We have had a very cold and wet spring here in the Midwest which has delayed almost everything from the lilacs and tulips to the farmers in the fields. But the cold is slowly losing its grip and the apple trees are in full bloom and the daffodils are dancing in the wind!

Because our soil is very heavy and clay-like, it holds water for a long time. It also severely clods up if worked too wet. We needed several days with no rain and some warm sun and strong winds to dry things out enough to get the garden planted.

We finally had a small window of opportunity one evening and we took it! The entire family was out and worked diligently to plant our peas, lettuce, cabbage, spinach, cauliflower and broccoli.

It was a good thing that we did because more rain came in the next day and it’s been raining every third day since.

The calendar says that it’s time to get my tomatoes and pepper plants, and put some corn and beans in, but the ground temperature says otherwise. It is still much too cool for my warm season plants, so they, too, will be late this year.

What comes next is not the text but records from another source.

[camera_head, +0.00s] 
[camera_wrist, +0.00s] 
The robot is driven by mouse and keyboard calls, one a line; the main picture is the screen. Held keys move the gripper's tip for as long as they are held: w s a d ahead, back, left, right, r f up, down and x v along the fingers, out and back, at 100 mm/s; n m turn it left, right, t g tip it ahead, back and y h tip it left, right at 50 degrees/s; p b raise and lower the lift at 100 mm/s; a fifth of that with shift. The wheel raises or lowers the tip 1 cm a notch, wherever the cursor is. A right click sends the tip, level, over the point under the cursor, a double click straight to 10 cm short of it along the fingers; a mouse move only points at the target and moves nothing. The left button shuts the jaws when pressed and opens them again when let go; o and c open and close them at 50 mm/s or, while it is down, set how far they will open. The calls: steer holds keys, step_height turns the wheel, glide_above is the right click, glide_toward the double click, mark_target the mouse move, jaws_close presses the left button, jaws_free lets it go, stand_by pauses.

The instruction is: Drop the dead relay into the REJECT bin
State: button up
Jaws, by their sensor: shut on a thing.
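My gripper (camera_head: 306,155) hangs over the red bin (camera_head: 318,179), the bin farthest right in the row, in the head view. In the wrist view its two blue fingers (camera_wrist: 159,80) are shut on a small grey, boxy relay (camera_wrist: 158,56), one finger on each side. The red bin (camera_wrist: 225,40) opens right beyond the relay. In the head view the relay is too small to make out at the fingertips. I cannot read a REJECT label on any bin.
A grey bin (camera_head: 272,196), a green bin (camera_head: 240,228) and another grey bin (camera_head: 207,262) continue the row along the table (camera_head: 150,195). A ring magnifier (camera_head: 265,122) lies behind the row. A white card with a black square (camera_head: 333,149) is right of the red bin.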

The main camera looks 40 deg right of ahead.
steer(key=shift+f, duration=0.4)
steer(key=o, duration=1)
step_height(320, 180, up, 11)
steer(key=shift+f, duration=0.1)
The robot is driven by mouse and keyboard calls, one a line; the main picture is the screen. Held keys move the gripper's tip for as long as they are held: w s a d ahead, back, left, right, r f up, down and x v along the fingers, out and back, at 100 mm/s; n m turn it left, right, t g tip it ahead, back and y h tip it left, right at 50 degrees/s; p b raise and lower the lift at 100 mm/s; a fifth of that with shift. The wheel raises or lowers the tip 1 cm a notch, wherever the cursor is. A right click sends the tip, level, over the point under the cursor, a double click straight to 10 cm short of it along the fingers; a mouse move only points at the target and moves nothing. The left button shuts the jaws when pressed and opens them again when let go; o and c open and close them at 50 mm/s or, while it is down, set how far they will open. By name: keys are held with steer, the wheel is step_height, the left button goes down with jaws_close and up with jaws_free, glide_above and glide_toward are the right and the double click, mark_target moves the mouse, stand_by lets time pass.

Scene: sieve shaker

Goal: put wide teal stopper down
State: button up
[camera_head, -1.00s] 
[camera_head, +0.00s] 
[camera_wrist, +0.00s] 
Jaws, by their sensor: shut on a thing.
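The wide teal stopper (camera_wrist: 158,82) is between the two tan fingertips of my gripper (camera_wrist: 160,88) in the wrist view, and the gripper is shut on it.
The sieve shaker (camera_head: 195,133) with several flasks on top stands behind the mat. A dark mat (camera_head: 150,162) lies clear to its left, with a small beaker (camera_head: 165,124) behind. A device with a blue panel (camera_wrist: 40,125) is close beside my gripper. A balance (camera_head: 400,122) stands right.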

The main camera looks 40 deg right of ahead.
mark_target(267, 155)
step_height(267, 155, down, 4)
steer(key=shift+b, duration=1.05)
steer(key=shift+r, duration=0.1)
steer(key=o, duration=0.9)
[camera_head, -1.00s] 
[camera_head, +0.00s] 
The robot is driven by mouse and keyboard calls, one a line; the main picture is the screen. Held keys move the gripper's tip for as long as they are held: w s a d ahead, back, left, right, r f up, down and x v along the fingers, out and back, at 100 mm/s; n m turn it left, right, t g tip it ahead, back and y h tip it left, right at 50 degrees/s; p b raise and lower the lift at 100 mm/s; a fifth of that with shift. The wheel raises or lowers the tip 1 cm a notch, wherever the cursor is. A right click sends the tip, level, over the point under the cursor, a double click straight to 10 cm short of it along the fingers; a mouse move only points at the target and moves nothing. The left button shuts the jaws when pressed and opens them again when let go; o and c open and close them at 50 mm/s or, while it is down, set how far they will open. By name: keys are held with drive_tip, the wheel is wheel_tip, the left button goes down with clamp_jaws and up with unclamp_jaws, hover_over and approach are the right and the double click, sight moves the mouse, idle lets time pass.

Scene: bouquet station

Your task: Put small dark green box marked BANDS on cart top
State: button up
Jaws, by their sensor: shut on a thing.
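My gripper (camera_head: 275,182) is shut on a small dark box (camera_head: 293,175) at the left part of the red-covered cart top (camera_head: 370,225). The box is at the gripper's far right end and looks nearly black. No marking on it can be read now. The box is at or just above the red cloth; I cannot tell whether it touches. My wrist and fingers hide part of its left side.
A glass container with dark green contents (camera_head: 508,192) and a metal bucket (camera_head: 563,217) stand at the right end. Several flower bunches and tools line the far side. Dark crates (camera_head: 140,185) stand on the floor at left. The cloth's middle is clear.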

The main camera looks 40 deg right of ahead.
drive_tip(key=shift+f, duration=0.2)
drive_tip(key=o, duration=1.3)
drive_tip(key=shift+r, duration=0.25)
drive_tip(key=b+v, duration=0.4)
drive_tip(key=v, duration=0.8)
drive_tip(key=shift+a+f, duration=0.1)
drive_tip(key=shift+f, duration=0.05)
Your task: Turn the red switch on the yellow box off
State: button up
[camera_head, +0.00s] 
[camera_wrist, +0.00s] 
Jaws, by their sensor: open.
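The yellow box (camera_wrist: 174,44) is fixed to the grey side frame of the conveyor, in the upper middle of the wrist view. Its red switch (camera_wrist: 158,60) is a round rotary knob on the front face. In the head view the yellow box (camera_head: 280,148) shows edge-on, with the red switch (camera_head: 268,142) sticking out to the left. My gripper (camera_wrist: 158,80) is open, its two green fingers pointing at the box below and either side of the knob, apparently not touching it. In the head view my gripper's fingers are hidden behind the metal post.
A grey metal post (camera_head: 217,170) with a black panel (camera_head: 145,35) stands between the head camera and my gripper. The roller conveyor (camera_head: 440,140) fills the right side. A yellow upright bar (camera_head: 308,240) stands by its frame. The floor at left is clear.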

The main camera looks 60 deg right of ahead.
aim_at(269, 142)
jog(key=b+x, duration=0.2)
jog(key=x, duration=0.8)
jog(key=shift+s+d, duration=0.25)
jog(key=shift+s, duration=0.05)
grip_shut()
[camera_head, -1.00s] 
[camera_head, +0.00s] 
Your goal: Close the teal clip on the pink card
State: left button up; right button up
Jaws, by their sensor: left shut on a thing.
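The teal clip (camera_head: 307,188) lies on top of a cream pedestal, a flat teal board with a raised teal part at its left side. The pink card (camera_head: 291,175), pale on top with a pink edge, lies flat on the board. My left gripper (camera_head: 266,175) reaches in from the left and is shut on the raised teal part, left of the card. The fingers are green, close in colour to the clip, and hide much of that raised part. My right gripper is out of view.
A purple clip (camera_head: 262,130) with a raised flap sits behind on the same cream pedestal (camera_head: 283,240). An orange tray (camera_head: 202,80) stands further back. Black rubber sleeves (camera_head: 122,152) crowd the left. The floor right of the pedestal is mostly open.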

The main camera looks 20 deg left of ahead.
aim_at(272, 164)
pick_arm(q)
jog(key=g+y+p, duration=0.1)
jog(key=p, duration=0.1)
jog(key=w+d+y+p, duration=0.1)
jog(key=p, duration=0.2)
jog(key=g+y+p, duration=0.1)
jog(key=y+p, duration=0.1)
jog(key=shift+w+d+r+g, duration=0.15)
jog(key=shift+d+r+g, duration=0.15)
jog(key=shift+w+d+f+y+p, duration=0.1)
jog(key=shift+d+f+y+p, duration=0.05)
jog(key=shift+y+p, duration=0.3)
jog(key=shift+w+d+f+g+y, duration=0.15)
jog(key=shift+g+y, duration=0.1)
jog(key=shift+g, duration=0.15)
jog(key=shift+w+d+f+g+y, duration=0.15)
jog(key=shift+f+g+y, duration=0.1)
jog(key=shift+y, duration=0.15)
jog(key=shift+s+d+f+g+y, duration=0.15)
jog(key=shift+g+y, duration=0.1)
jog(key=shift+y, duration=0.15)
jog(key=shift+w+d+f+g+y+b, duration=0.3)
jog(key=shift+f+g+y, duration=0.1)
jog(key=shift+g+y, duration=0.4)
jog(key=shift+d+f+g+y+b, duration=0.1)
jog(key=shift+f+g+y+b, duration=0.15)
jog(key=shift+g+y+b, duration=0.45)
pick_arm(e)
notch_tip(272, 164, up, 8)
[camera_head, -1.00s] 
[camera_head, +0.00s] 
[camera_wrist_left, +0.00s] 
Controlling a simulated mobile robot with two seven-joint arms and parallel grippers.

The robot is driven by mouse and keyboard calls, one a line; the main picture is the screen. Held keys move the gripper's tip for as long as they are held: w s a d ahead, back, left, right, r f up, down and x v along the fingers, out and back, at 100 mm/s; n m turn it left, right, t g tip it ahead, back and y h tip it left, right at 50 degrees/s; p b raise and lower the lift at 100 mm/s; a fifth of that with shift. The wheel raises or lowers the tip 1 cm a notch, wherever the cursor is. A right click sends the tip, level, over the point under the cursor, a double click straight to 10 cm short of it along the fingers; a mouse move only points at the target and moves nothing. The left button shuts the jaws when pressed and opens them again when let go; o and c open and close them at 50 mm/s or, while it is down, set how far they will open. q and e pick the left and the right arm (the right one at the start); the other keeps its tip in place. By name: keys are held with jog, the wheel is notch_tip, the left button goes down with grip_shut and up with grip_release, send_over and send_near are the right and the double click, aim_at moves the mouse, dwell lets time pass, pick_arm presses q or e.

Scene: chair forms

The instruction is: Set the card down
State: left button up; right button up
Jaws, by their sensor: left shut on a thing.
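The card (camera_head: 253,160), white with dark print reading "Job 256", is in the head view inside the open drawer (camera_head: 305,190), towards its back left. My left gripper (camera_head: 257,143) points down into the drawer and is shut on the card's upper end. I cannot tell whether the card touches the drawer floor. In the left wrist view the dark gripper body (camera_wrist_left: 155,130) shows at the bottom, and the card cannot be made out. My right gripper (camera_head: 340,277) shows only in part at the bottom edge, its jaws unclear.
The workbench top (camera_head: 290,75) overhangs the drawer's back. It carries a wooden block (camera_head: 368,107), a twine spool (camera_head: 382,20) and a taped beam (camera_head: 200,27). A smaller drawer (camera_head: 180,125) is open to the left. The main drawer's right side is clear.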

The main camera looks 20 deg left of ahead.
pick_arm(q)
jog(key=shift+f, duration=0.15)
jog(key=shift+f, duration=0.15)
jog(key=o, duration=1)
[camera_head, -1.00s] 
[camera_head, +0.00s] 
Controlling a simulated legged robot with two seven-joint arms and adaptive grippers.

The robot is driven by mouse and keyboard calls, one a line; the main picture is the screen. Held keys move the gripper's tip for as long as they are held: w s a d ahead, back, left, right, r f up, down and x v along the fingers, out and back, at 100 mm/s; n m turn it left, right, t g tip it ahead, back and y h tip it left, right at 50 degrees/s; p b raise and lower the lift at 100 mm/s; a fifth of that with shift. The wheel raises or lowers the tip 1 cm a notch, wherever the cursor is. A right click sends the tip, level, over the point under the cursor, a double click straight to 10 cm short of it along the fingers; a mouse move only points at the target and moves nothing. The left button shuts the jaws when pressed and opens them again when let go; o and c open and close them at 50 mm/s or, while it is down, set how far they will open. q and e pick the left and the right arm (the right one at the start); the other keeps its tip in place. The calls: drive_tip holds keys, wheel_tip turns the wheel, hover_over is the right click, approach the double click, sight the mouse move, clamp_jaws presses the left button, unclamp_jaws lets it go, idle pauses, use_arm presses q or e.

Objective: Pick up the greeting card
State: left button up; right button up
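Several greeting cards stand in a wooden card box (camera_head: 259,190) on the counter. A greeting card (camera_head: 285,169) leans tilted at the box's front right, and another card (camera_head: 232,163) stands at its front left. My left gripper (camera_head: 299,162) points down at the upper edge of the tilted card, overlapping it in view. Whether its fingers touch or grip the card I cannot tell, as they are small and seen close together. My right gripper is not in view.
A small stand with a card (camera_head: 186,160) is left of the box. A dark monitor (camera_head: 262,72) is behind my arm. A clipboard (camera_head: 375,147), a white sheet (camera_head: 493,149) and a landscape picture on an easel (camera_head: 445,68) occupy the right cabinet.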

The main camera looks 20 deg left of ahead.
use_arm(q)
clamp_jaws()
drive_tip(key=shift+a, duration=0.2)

I buy all of my plants from 2 small Amish greenhouses in the neighborhood. Not only are the plants nice and hardy, they come with lots of great advice! I’ve learned to ask any gardening questions I might have and watch their gardens carefully. Usually they are harvesting peas and eating fresh salad about the time that I get mine in the ground!

These year, thanks to my handy-dandy cold-frame, we are enjoying fresh baby lettuce and spinach already! Although my peas are in the ground, I noticed yesterday that theirs are already about 5 inches high. Oh well, at least I’m gaining on them!